> _PROBLEM DESCRIPTION_: Search the data for the word "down" and copy every line that contains it.

> _DATASET EXTRACT_:
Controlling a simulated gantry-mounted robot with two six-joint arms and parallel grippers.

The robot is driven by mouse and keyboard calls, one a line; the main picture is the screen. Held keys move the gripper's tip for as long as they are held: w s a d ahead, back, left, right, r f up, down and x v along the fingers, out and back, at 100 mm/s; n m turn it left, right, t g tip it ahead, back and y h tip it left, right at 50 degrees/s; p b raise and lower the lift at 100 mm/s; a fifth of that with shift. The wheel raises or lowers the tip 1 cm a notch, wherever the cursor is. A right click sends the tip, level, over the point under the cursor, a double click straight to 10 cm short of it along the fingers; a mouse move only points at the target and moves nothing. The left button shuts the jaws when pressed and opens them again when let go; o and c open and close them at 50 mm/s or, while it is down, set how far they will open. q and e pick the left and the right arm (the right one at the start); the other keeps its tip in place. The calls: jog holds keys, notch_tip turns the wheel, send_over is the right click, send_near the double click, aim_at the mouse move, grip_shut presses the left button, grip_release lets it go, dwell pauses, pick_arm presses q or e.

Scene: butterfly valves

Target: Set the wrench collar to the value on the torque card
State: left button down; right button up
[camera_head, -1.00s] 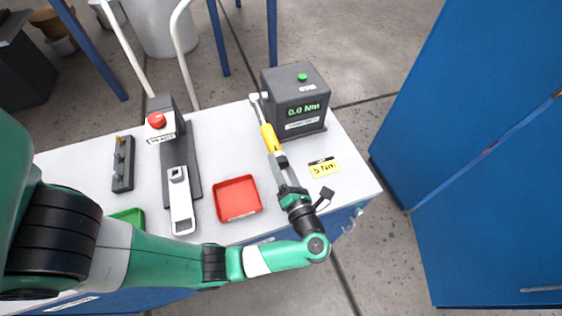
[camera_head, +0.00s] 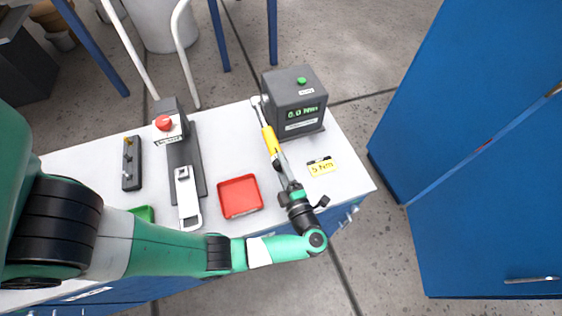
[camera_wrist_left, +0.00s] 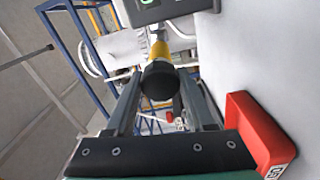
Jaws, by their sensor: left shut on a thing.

> _ANSWER_:
The robot is driven by mouse and keyboard calls, one a line; the main picture is the screen. Held keys move the gripper's tip for as long as they are held: w s a d ahead, back, left, right, r f up, down and x v along the fingers, out and back, at 100 mm/s; n m turn it left, right, t g tip it ahead, back and y h tip it left, right at 50 degrees/s; p b raise and lower the lift at 100 mm/s; a fifth of that with shift. The wheel raises or lowers the tip 1 cm a notch, wherever the cursor is. A right click sends the tip, level, over the point under the cursor, a double click straight to 10 cm short of it along the fingers; a mouse move only points at the target and moves nothing. The left button shuts the jaws when pressed and opens them again when let go; o and c open and close them at 50 mm/s or, while it is down, set how far they will open. q and e pick the left and the right arm (the right one at the start); the other keeps its tip in place. The calls: jog holds keys, notch_tip turns the wheel, send_over is the right click, send_near the double click, aim_at the mouse move, grip_shut presses the left button, grip_release lets it go, dwell pauses, pick_arm presses q or e.
State: left button down; right button up

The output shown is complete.